There’s been a great amount of care taken to express the frailty and delicacy of Baby. Pull her hand away too fast and she’ll get excited and fall over. Most anything that moderately amuses her generates an overzealous sentiment of pure excitement. Baby is a little kid in its most idealized form; she’s fascinated by and subsequently scared of almost everything. The development team at Ovosonico outlines Baby with enough unique animation and vivacious audio cues to make her a cheerfully sympathetic character. This may seem like an odd contrast in regard to Baby’s overtly frightening appearance, but it works in the context of Murasaki Baby as a vector to express universal human dilemmas. The art isn’t supposed to be obscene or garish, but rather stylized interpretations of universal emotions.
Murasaki Baby may look like it carries all the tedium and annoyance of an escort mission, but it physically plays with higher ambition. Outright defense isn’t out of the question, but instances of danger are typically applied to the puzzle at hand. Through each objective level, the player gains the ability to shift the background and alter the effect of tapping the rear-touchscreen. In the first level, shifting to the red-painted land full of jack-in-the-boxes scares away her aggressors (and also terrifies Baby). Likewise, switching to the dreary blue backdrop and touching the rear touchpad makes it rain, which is useful for filling up a lake to sail a boat. Switching to the orange background brings up a windmill, itself a proper asset for solving some object-based puzzles.
After the first level, I though Murasaki Baby was going to play like a 2D version of Quantum Conundrum. It was going to introduce a basic set of properties in its flexible backgrounds, and then spin them around in progressively challenging puzzles. This is exactly what it did – but only for the first level. Each of Murasaki Baby’s four levels introduces a series of contextually dependent backgrounds, each of which drastically alter the tools the player has at their disposal. Murasaki Baby repeatedly throws away all of its toys because it’s sure you’ll like the new ones even better.

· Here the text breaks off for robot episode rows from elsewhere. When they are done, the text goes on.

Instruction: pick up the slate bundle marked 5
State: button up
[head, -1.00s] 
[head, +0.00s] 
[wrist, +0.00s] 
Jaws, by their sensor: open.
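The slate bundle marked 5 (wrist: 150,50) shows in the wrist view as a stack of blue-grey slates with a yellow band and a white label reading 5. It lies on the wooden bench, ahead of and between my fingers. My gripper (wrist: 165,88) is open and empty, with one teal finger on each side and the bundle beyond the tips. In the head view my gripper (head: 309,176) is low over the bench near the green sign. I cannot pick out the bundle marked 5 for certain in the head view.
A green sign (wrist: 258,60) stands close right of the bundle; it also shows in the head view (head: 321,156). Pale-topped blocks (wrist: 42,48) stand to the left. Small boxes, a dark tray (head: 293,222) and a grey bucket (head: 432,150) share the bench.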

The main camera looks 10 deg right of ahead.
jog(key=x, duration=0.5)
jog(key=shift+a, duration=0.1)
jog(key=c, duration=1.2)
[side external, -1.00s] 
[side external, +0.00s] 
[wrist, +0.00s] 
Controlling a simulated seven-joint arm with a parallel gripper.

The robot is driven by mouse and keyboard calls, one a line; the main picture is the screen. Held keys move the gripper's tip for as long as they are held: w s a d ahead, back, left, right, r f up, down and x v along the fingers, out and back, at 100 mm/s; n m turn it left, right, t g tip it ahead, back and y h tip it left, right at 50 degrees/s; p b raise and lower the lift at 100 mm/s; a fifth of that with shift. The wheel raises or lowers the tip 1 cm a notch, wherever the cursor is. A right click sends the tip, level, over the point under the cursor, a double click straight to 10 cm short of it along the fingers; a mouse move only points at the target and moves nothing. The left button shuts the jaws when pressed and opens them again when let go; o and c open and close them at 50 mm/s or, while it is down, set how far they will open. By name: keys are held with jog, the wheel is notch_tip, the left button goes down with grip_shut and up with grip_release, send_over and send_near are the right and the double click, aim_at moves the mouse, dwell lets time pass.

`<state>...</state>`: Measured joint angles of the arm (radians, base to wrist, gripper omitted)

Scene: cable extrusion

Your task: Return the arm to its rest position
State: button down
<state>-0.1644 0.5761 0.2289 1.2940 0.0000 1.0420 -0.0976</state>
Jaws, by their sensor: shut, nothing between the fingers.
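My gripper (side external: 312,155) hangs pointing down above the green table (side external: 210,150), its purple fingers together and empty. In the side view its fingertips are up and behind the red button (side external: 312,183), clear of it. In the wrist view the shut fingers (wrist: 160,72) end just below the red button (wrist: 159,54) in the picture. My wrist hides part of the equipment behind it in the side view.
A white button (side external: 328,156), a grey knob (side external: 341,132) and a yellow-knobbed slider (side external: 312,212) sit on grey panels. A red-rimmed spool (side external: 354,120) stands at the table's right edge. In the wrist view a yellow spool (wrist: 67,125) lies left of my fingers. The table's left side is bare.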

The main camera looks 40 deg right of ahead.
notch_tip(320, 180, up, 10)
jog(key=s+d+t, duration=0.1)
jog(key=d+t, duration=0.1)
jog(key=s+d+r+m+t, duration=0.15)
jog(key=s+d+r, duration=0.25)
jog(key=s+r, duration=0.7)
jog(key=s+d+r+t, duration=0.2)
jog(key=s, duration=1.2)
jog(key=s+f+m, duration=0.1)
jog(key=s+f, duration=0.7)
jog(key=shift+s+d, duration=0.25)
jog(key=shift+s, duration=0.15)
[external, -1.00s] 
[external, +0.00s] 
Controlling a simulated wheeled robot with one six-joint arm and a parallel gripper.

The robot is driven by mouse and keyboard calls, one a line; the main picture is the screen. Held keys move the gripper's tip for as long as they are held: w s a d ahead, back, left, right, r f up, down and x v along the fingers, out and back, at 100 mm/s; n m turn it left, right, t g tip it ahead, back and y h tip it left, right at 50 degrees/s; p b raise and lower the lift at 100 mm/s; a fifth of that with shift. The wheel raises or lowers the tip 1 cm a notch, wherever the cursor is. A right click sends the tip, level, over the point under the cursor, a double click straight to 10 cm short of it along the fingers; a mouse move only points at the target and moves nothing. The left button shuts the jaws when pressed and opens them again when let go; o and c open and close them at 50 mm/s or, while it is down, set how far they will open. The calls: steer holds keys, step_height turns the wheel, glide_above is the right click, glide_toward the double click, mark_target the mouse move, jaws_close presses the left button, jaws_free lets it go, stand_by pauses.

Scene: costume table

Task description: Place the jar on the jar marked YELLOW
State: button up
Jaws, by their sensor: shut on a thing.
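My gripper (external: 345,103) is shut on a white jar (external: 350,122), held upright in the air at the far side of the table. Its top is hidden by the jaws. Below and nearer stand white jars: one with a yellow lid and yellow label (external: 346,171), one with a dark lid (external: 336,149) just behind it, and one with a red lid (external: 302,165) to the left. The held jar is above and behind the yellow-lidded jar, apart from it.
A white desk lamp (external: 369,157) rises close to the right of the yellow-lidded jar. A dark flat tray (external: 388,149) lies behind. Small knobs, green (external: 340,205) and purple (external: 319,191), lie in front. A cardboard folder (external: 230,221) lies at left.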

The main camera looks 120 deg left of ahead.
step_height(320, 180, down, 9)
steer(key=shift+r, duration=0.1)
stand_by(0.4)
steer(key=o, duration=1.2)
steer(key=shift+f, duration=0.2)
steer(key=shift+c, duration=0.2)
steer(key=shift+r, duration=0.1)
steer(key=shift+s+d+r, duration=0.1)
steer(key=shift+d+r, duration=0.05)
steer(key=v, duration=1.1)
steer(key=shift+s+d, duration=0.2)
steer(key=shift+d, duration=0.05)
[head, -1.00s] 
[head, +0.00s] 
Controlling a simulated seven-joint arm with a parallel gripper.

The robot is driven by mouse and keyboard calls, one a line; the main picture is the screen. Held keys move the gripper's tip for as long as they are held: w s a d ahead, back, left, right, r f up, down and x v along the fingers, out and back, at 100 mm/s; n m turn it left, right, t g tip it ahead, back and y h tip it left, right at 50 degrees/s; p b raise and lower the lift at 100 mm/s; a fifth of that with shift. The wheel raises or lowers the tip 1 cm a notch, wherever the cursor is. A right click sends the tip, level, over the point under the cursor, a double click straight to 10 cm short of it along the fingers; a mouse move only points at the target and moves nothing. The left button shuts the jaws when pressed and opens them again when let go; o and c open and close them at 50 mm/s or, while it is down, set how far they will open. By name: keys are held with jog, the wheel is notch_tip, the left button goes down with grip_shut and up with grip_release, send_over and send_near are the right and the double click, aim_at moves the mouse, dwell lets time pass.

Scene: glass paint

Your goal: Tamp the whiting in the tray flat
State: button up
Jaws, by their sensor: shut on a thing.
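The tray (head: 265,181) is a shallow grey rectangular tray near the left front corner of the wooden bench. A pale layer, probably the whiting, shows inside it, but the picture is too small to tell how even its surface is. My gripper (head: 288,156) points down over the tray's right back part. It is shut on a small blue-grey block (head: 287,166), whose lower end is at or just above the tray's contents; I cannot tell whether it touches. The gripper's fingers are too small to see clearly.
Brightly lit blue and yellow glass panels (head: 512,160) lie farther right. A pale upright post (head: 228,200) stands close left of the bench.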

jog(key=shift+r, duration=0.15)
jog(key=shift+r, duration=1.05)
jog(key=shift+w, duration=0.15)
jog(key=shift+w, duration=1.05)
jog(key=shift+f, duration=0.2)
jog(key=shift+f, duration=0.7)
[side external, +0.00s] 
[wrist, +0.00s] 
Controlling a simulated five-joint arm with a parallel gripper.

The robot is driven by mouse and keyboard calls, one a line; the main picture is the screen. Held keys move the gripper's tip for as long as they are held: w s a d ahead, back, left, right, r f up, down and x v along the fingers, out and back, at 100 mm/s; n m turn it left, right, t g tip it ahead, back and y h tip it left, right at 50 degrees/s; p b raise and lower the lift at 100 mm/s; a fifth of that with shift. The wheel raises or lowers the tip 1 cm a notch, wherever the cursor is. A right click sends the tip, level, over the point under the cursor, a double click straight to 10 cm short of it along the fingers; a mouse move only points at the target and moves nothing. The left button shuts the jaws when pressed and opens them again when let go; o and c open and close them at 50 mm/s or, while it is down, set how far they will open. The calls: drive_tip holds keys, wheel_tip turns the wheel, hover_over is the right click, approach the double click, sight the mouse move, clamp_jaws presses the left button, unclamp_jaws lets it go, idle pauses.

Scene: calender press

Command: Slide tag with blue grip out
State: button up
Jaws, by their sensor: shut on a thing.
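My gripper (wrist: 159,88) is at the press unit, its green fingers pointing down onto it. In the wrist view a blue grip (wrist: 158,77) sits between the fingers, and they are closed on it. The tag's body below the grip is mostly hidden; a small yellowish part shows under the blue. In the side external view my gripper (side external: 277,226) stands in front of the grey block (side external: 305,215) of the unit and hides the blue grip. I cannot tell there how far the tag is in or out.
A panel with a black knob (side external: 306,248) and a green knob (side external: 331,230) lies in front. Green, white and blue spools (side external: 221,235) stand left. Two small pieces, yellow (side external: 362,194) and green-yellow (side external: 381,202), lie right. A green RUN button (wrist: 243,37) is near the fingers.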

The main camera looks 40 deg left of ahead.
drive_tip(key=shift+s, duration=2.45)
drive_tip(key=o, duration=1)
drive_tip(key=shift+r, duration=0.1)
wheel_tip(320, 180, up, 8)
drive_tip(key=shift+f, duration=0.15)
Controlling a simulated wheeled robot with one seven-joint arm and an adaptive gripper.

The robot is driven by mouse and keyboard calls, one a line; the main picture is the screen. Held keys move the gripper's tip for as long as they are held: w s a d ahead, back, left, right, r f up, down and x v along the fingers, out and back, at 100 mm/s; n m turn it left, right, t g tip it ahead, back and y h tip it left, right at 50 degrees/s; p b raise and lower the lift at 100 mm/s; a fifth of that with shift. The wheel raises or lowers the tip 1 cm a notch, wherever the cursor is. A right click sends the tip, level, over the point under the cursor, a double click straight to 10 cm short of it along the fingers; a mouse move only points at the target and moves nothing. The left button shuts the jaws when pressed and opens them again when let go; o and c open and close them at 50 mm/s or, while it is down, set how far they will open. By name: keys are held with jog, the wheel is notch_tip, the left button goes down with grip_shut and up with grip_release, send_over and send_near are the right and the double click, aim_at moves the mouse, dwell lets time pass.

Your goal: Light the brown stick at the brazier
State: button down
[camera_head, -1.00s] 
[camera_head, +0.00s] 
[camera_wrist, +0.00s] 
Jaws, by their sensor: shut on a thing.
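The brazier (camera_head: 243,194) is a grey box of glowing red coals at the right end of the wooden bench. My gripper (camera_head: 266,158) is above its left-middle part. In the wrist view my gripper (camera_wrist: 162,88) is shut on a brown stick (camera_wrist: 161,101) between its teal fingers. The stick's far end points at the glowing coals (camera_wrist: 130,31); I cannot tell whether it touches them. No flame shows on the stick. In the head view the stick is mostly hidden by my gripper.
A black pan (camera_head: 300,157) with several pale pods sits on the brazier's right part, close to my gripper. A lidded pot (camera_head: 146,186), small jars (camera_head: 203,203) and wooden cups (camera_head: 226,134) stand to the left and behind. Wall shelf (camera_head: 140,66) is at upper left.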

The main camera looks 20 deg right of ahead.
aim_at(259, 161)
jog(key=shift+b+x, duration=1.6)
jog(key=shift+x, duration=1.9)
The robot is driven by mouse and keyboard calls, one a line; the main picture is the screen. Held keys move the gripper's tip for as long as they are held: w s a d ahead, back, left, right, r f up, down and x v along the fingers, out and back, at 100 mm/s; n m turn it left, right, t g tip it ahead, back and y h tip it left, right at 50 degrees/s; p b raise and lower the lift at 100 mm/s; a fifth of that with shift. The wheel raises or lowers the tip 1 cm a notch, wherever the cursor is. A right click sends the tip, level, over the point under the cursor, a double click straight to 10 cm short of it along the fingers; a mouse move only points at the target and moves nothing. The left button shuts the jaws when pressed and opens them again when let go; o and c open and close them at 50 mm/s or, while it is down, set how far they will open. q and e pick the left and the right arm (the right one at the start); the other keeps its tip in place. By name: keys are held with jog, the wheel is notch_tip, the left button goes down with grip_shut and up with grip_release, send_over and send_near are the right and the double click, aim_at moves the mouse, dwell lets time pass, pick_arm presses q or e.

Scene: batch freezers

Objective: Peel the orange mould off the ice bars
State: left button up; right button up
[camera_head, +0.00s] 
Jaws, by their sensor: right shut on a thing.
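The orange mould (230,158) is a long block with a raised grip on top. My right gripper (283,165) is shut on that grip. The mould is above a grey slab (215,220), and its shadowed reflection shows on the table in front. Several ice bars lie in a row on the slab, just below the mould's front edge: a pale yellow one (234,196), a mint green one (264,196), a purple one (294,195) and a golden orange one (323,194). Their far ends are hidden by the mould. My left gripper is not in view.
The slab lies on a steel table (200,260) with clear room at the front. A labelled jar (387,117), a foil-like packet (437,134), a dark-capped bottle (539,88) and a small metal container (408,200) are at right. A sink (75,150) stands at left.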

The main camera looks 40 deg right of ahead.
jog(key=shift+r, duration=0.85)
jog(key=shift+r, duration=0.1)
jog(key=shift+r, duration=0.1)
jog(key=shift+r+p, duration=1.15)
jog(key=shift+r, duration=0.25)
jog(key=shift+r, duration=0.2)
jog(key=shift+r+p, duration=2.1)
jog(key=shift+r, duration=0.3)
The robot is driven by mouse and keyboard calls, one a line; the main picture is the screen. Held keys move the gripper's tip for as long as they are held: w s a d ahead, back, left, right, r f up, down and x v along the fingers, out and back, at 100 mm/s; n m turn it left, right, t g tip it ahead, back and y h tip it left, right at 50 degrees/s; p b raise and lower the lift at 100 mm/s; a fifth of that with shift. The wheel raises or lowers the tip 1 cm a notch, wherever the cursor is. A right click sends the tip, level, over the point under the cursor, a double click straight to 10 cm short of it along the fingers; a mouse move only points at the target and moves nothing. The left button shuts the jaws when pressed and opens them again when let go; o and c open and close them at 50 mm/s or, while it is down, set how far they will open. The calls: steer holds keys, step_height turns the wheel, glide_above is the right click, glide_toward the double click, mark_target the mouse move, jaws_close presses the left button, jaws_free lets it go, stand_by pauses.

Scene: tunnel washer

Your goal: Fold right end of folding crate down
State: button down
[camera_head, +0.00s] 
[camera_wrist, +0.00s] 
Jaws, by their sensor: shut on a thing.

The relationship between a level’s backgrounds and its rotating cast of characters are endemic to Murasaki Baby’s critical message. Each level introduces a new foil for Baby, along with an opportunity to solve their specific problems. In both cases, Baby and the character are conquering a specific fear. This could have played out with the simplest of metaphors and still relayed an effective message, but Murasaki Baby goes a few layers deeper when it tries relating its central conceit. Neither text nor dialogue are a part of the game, opting instead for direct connections in the form of loneliness, fear, alienation, and the general longing for loving relationship. These emotions are expressed through the overzealous actions of Murasaki Baby’s characters, and conquered through the actions of the player. Solving puzzles and rotating through backgrounds progresses the narrative of both Baby and her current rival/friend. You’re objectively helping Baby, but it always has a way of wrapping back around and helping out an unlikely friend.
Complaints may form when you realize Murasaki Baby’s doesn’t exactly push the limits of its gameplay style. Taking damage and losing grasp of Baby’s balloon functions sort of like the drifting Baby Mario in Yoshi’s Island, but rarely to the point where it’s an actual threat. Likewise, chase sequences or challenges like protecting the balloon from falling teeth with an umbrella require some skill multi-touch finger antics, but are more about limber dexterity than actual difficulty. Murasaki Baby’s puzzles really only get going in the last chapter and close up shop right when it gets tricky. Removed from their context, levels feel like vignettes adapted to relatively basic mechanics. Murasaki Baby feels like a game designed to be played and absorbed rather than a test of will for your brain or reflexes to overcome.
Putting narrative above challenge must have been a tough decision, but it’s one that Ovosonico made with engaging confidence. Murasaki Baby doesn’t have any menus or overt exposition. It doesn’t even have a pause option. The relative ease of its flow is a deliberate decision to trust the player to march onward. Complexity doesn’t arrive from a safe navigation from A to B, but rather putting enough pieces together to interpret the severity of a tragic narrative. Murasaki Baby won’t necessarily test your reflexes or your brain with the depth and precision of other games in more evident genres, but its assemblage of disparate genres wields its own special power. Whether it’s through Baby’s endearing conduct or the raw anxiety bleeding from those she encounters, it’s hard for Murasaki Baby not to make some sort of meaningful connection with the player.
I don’t know why Ovosonico chose to make their game for the PlayStation Vita, but can’t say the performance is regrettable. Having a decent PC and a cornucopia of consoles, I haven’t gotten much use out of the Vita’s library in 2014. It’s through selfish subjectivity that I welcomed a chance to play something, anything original on the platform before the year drew to a close, but Murasaki Baby fills the gap nicely. The art pops on the OLED screen, and the various gimmicks associated with the hardware – liberal use of the rear touchpad, puzzles involving turning the device upside-down, tricky touch mechanics – feel right at home in my hands. Other than disappointing buggy sequence, Murasaki Baby makes no use of the analog sticks, so I suppose nothing would prevent an appearance on myriad of other devices, but it was nice, if just for now, for the Vita to point to a shining star to call its own.